WHAT IS NEEDED: Locate the lines that hold the string "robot". Copy every such line.

MATERIALS PROVIDED:

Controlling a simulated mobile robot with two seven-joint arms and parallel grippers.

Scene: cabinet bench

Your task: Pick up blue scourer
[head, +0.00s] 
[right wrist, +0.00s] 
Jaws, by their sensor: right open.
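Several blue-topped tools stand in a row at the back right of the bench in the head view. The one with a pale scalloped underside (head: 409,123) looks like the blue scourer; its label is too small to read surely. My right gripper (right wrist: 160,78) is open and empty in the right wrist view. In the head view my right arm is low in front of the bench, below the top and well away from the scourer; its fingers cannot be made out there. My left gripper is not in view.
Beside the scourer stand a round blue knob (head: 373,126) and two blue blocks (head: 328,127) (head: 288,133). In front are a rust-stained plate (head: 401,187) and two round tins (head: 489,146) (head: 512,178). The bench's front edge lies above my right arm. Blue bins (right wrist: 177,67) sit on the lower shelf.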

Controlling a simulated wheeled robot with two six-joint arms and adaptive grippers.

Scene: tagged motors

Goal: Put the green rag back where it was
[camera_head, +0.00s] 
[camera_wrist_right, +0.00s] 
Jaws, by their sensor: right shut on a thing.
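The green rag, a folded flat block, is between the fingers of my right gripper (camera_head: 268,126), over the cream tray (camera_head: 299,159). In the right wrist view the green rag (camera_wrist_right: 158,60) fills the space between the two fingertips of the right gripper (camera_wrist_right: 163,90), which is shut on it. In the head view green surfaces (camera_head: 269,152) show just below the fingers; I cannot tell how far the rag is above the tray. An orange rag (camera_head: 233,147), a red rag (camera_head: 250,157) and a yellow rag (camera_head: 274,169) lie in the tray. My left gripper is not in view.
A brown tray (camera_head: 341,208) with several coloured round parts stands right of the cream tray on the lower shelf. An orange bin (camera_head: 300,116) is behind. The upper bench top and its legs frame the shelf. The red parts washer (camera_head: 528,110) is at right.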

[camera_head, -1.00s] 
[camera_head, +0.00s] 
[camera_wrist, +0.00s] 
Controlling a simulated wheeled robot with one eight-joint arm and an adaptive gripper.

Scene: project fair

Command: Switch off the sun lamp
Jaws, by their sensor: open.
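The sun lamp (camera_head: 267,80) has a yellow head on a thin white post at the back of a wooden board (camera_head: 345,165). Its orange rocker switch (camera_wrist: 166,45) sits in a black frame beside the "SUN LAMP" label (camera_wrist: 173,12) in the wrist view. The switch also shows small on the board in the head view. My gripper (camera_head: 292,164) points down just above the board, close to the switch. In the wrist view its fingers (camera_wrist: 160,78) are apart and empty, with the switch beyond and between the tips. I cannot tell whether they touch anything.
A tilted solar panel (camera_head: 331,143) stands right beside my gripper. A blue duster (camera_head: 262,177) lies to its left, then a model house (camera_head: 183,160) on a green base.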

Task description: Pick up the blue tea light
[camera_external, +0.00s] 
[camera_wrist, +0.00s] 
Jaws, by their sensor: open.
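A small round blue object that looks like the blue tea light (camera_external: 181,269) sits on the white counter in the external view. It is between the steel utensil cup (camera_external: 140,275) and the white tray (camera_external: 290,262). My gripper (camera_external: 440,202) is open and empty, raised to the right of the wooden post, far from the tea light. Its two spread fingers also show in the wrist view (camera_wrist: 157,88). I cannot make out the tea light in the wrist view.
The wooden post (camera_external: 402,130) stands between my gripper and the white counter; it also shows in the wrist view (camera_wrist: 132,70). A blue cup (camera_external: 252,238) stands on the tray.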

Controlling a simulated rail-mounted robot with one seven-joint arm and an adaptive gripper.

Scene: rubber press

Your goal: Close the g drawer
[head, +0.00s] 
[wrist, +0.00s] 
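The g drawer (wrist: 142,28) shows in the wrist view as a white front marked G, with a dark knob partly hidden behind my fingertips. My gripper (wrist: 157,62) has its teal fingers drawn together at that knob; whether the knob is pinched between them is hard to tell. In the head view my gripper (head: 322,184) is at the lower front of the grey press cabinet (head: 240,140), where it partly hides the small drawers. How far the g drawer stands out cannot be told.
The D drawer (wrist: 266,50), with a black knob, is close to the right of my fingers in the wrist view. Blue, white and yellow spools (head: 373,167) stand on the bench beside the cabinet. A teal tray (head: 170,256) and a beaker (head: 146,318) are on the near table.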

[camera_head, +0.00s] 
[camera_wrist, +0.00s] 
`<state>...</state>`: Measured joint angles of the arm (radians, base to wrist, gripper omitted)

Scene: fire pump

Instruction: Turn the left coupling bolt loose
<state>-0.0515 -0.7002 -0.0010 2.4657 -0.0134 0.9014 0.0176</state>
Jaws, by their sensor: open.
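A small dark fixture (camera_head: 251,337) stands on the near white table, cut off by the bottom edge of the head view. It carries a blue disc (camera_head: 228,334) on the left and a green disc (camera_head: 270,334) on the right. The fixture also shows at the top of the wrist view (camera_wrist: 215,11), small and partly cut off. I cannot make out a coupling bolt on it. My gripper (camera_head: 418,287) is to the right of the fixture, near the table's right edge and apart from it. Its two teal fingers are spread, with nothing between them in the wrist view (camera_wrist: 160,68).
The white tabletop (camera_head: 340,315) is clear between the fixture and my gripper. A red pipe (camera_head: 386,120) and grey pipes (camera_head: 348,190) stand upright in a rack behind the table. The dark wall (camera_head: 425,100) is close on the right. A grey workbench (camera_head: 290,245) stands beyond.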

REPLY:
Controlling a simulated mobile robot with two seven-joint arms and parallel grippers.
Controlling a simulated wheeled robot with two six-joint arms and adaptive grippers.
Controlling a simulated wheeled robot with one eight-joint arm and an adaptive gripper.
Controlling a simulated rail-mounted robot with one seven-joint arm and an adaptive gripper.

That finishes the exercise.